African society generally perceives educated and successful women as too bossy and independent to be wife material. It is generally accepted that marriage to an educated woman will almost always fail, because, as they put it, there will be two bulls in one kraal.
Modern gender issues were emphatically brought to the fore at the UN-sponsored 1995 World Conference on Women and men grudgingly accepted opening doors a little wider for women.
But the fact is that there still remains among society, staunch traditionalists, some of them women, who still believe that a woman’s place is in the kitchen.
At the same time, the fact remains that most career girls, who have taken on male chauvinists in the boardrooms and floored them, still remain unmarried.
Some say that career girls choose to stay single, while others say that men are generally intimidated by such women, such that they shy away from relationships with them.
Many women who choose to spend years in school have been scorned for trying to be like men, and absconding from their feminine duties of bearing children, getting married and taking care of their husbands.
With the responsibilities that come with high profile careers and education, such women rarely find time to raise children and attend to household chores. It is not easy to be a mother, a company executive and a wife at the same time.
In the end, the role of raising kids, attending to household chores, spending time with the family and pampering their husbands are relegated to the house maid.
There have been many instances where the husband eventually falls back on the maid for solace and sexual favours. The marriage eventually breaks down. The question that begs the answer is: whose fault is it, the husband’s or the wife’s?
The issue of gender equality, and the rise of the feminist movement, has also brought problems in that some women tend to become disrespectful to their husbands, while some husbands develop inferiority complexes and tend to take offense and overreact to the slightest provocation.
But the fact is that the issues of gender equality, women empowerment and education are generally misrepresented by both men and women.
Education influences one’s outlook in life, but it does not change how they will turn out to be in later years. It influences ideologies, but it does not change one’s convictions, character and personality.
To some extent, a marriage is, at least in part, an exercise in labour specialization. Traditionally, men were inclined to seek paid employment outside the household, while women attended to unpaid employment at home.
Nobel laureate Gary S Becker posits that if both spouses have careers, the overall value of marriage decreases, culminating in divorce.
Most women are overwhelmed by the demands of their careers and their commitments to the family. Becker argues that women should be disciplined and organized, with a clear understanding of how to do justice to both these requirements and rigorously stick to it. Too much education on the part of women supposedly ruins marriages.
It is said that educated women insist on being equal partners in the marital institution, and they almost always dominate their husbands.
But that is not always the case. How then do we explain scenarios where uneducated women, housewives to be exact, defy their husbands?
Others also say that educated women are emancipated and stand up for their rights; well, not all of them. There are many educated women who are still victims of abuse. Educated as they are, they fail to stand up against abuse, and they hide their bruises behind big sunglasses, and try to make excuses for their abusive husbands.
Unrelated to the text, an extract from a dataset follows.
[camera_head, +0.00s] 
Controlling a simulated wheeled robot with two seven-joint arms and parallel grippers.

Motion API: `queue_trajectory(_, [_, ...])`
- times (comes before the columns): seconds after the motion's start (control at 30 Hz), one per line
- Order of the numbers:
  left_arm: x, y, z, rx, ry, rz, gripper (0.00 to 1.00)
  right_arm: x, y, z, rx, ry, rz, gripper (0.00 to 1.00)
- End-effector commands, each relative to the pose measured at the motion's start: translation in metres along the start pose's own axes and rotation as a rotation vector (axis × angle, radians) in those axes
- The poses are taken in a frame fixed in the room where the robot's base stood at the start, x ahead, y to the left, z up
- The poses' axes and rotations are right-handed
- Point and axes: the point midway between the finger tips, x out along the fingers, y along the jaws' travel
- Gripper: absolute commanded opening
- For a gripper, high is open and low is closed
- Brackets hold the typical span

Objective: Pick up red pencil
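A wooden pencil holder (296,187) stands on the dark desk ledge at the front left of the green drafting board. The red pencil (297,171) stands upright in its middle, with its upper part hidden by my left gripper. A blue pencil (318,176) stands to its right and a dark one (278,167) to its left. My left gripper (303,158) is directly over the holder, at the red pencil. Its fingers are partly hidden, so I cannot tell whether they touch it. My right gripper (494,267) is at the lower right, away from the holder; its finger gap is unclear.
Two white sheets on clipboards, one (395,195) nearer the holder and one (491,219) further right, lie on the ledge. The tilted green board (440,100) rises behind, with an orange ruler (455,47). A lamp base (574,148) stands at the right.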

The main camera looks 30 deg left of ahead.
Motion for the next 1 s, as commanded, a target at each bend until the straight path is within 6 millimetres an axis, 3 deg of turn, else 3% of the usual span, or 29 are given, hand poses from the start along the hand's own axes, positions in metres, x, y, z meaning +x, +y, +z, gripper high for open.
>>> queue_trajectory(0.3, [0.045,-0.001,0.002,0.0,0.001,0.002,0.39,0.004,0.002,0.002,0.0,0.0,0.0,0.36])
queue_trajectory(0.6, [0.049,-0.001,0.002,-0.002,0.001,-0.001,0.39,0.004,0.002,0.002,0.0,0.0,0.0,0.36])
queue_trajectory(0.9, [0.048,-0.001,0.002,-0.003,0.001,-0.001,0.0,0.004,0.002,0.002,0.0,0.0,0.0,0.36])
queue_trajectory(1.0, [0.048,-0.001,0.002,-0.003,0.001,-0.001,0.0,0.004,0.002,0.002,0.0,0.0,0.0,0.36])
The myth that marriage to educated women tends to fail is unfounded. In fact, any marriage will fail if the two parties cannot agree on simple issues, whether they are educated or not. Men should not marry educated women with the belief that they are domineering and standoffish in the back of their minds. It is that belief that will eventually break the marriage apart because the men will take offense at even the smallest issue.
Society should empower women and encourage them to get education. Men nowadays tend to neglect their families. What would happen to a woman who depends on her husband, and is later abandoned without any source of income? What of the children?
In my view, women should seek to find more education and better paying jobs.